2. Baseline Reality: The Legacy Approach to Secure Key Provisioning

Modern secure key provisioning generates cryptographic keys directly within the silicon. However, this does not eliminate the need to trust the manufacturing facility. The critical trust point merely shifts to firmware injection.

Here’s how modern secure key provisioning works and where trust remains:

• On-Chip Key Generation Firmware: Specialized firmware generates device-unique cryptographic keys within the SoC during manufacturing.
• Firmware Injection: This key generation firmware is loaded or “injected” into the SoC’s memory, often in the manufacturing facility.
• Key Generation Execution: The injected firmware executes, using an on-chip random number generator to create root of trust keys.
• Key programming: Generated keys are programmed into nonvolatile storage, such as one-time programmable (OTP) fuses, without the key ever leaving the chip and getting exposed externally.

These seem fine, but consider the point below about “Secure Injection Process”:

• Firmware Integrity: The injected firmware must be legitimate and secure. Compromised firmware can subvert device security.
• Hardware Security State During Execution: The hardware security state during manufacturing is often relaxed (e.g., debug enabled), creating a vulnerable execution environment for key generation firmware.

Despite mitigations like secure facilities, network isolation, and silicon roots of trust, modern secure key provisioning, even with on-chip key generation, still requires significant trust in manufacturing facilities. This trust centers on the integrity of the injected firmware and the security of the hardware execution environment during this process.

SoC vendors must deploy solutions to minimize this trust. The solutions may vary from renting a secure provisioning area within the manufacturing facility to elaborate architectures involving HSMs in manufacturing facilities. While the details of such solutions are beyond the scope of this blog, the key point is that such solutions must be deployed to minimize the trust in the manufacturing facility. This is the baseline solution that we should compare against a PUF-based provisioning solution.

3. The PUF Promise: A Path to Trustless Manufacturing?

Physically Unclonable Functions (PUFs) are claimed to reduce or eliminate the need to trust external manufacturing facilities for root secrets. PUFs generate device-unique secrets from random silicon variations.

The claimed advantage regarding manufacturing trust is:

• On-Device Key Generation: PUFs generate keys within the device, unlike traditional methods. This on-device generation is presented as bypassing sensitive key handling in external facilities.
• Eliminating Key Injection Trust: PUFs supposedly remove the trust point of secure key injection because keys are self-generated.
• Reducing Firmware Injection Trust: While some PUF setups use firmware, the key generation is intended to be hardware-intrinsic, reducing reliance on firmware security for the secret key.

PUFs promise to shift the root of trust to the silicon, away from the manufacturing facility. This is the core claim that makes PUFs appealing for a more trust-reduced root of trust in SoCs. However, as we will see below, system-level deployment reveals limitations to this claim.

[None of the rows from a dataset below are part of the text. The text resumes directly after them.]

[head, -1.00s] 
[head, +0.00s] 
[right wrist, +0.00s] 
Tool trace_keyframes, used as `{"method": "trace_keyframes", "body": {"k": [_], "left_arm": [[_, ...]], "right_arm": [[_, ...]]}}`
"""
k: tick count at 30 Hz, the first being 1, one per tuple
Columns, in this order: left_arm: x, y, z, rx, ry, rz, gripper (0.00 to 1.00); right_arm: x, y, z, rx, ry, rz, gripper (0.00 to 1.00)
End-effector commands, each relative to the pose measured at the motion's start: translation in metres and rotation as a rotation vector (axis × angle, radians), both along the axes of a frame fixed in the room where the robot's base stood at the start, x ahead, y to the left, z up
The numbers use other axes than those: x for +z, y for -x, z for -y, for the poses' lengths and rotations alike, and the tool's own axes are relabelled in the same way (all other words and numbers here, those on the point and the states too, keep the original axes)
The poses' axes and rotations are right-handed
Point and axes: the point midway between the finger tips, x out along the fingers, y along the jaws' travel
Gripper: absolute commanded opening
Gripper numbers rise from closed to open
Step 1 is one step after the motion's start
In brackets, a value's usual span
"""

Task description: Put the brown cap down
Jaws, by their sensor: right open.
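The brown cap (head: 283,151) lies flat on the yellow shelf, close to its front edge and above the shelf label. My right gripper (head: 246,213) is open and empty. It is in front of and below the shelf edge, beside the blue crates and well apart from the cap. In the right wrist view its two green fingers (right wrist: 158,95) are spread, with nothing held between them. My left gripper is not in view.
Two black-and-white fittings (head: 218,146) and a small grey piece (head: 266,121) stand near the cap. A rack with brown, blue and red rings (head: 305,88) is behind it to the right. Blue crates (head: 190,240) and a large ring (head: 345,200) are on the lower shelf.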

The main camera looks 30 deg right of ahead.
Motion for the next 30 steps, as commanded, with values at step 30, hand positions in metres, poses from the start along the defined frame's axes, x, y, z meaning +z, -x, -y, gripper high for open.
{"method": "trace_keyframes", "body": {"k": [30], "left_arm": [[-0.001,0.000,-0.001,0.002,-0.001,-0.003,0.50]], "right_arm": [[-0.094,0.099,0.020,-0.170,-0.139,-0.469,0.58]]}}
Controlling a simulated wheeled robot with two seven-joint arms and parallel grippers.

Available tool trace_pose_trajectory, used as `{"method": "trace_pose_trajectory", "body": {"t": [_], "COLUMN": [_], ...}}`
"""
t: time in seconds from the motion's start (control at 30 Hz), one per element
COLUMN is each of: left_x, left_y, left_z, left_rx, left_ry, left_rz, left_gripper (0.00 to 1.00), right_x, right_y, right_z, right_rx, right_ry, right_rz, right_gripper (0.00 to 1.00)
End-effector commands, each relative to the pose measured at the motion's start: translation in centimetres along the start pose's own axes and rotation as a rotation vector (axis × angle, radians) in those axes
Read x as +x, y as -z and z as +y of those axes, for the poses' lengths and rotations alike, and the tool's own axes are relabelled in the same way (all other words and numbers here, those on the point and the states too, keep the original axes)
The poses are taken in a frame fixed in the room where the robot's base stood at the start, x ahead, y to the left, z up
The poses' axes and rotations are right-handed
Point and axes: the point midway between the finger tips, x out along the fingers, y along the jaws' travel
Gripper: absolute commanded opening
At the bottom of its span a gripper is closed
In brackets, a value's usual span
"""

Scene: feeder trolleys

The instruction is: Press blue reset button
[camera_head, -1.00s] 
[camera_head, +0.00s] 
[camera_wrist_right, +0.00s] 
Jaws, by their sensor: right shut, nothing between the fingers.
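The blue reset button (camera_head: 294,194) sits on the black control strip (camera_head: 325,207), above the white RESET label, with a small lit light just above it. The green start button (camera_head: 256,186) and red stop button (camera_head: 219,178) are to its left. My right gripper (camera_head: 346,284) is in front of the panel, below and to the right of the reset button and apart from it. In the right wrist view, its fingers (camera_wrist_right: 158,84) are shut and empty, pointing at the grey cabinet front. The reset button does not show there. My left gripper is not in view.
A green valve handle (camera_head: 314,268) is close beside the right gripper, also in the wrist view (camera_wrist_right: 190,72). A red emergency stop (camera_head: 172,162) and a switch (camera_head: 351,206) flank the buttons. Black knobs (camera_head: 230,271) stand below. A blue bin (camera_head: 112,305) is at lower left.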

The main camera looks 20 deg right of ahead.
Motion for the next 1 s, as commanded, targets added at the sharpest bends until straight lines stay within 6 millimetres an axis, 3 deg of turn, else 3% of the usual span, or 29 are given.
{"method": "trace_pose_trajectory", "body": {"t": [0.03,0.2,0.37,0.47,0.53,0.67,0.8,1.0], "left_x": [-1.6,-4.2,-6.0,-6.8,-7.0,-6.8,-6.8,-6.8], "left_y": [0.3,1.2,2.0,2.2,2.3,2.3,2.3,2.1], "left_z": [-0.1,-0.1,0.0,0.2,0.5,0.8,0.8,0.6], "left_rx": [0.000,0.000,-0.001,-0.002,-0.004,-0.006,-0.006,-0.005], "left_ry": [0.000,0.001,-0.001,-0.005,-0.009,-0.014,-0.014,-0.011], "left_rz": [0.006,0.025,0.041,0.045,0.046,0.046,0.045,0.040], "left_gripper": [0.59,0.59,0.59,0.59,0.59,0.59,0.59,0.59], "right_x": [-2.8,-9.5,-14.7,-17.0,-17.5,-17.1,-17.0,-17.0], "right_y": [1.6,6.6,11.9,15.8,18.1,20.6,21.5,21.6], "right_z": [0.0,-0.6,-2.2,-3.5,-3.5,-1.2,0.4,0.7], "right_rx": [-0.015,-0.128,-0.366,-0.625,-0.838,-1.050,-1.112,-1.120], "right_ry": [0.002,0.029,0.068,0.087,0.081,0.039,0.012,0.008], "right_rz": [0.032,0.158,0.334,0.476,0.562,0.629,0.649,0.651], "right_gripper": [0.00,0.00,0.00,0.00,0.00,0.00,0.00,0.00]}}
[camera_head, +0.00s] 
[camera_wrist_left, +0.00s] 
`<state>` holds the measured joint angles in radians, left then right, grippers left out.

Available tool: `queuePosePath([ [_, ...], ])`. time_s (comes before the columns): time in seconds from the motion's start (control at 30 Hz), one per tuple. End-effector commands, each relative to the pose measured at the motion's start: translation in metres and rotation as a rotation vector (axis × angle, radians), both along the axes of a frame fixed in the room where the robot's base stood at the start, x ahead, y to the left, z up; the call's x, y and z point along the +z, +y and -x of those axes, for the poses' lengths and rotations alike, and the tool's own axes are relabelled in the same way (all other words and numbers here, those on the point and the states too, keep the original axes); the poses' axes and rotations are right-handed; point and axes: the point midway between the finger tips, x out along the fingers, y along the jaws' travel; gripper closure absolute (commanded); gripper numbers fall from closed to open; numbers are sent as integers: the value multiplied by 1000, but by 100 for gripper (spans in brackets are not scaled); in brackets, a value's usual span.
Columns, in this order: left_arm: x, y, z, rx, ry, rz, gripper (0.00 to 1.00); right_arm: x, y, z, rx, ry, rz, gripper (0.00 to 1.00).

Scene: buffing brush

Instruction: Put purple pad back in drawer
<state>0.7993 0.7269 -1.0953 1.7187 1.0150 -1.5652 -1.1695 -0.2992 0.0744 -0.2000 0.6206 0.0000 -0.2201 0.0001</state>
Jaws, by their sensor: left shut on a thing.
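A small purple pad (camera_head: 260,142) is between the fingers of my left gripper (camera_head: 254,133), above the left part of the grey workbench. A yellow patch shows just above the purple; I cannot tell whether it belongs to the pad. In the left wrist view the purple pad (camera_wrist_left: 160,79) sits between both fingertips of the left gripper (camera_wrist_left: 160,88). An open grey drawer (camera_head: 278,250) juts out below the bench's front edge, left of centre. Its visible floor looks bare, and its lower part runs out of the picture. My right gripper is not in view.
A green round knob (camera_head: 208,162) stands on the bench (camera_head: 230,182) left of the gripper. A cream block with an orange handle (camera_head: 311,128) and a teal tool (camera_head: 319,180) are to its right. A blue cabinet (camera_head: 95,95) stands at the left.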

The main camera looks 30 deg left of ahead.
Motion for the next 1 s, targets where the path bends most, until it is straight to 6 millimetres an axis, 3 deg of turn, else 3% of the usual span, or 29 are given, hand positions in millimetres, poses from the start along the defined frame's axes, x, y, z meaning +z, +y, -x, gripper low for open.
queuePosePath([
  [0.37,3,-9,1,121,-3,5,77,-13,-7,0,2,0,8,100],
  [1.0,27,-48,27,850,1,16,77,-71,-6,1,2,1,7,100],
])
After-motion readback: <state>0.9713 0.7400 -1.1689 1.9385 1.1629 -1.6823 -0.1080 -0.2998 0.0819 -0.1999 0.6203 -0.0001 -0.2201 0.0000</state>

4. Where the Myth Crumbles: PUFs, Public Keys, and Lingering Trust

PUFs are often used for public/private key pairs for device authentication. This is vital for devices proving identity to external entities. Let’s examine this use and the re-emergence of trust in manufacturing facilities.

The process is:

• PUF-Based Private Key Generation: PUFs generate a private key on-device during manufacturing, intended to remain secret.
• Public Key Derivation and Extraction: The public key is derived and extracted from the device during manufacturing.
• Public Key Distribution and Certification: The public key is transferred and often certified by a CA.
• Device Authentication: Devices use their private key (from the PUF) to sign challenges, verified by servers using the public key certificate.

Despite on-device private key generation, manufacturing facility trust remains comparable to secure provisioning.

Consider:

• Public Key Extraction - A Trust Point: Extracting the public key is a new trust point. The facility must extract the correct public key securely.
• Integrity of Public Key Distribution: The public key distribution to the device owner’s infrastructure must be secure.
• The “Phantom Device” Attack: A malicious actor could substitute an attacker-controlled public key during extraction. This allows “phantom devices” controlled by the attacker to impersonate legitimate devices.

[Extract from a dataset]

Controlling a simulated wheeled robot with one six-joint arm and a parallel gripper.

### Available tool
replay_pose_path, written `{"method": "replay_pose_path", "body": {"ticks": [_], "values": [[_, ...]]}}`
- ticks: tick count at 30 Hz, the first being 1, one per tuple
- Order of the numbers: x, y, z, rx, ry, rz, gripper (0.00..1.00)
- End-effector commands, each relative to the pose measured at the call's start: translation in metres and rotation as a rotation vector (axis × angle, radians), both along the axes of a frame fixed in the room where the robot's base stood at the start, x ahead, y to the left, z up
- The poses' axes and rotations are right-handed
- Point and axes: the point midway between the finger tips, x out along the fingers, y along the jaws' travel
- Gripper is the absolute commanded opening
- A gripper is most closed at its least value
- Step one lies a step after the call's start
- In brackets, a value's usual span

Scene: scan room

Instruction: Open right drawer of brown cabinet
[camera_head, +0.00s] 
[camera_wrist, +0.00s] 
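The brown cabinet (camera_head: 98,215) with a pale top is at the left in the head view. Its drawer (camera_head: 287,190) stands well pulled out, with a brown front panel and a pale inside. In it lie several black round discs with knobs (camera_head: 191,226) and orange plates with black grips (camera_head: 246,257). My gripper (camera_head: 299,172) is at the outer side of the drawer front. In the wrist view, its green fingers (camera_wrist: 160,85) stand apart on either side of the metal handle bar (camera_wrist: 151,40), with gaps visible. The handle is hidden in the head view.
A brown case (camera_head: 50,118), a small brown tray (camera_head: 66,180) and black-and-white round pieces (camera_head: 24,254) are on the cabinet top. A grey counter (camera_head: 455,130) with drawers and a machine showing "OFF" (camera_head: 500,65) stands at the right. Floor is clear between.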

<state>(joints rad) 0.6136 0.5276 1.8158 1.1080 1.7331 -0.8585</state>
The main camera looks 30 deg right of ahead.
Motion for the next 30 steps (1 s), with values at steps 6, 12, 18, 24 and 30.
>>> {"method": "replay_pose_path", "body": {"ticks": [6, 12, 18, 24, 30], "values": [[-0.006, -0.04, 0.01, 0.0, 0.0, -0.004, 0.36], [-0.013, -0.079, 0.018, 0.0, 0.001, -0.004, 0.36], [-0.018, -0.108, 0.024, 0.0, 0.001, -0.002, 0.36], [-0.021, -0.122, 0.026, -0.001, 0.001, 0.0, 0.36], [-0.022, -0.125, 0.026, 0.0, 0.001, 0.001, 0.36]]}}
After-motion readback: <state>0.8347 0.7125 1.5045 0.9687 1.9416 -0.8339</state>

Thus, even with PUF-based authentication, the promise of eliminating manufacturing trust fails. Critically, the types of solutions needed to minimize this trust—such as secure provisioning areas within the manufacturing floor or elaborate HSM-based architectures—are fundamentally similar to those required for the traditional on-chip key generation methods discussed earlier. Secure public key extraction and distribution, and protection against “phantom device” attacks, mean that the same manufacturing security mitigations remain crucial. Therefore, neither the risk of device impersonation nor the complexity of the required mitigation solutions are significantly reduced by using PUFs in this authentication context.

5. Conclusion: PUF - The Manufacturing Trust Myth Debunked

Physically Unclonable Functions are elegant technology, promising device-unique secrets from silicon, seemingly without manufacturing trust. However, security is a system-level property, not just a component feature. System-level PUF deployment reveals the reality: the promise of eliminating manufacturing trust does not materialize.

Despite PUF’s intrinsic security, the need for secure public key extraction and the “phantom device” attack demonstrate that PUFs do not eliminate manufacturing trust. The required trust level remains comparable to traditional secure key provisioning.

Therefore, the idea that PUFs bypass the need for manufacturing security is a myth. PUF deployment in complex SoCs does not remove the need for manufacturing security mitigations.

The question then is: If PUFs do not eliminate manufacturing trust, why use them in complex SoCs? The added complexity and cost become hard to justify if the fundamental trust issue persists.

This explains why complex, mass-market SoCs have not adopted PUFs widely for root of trust. PUFs are a security component, not a solution to manufacturing security. A comprehensive system-level security approach, actively mitigating manufacturing trust, remains essential for truly trustworthy SoCs.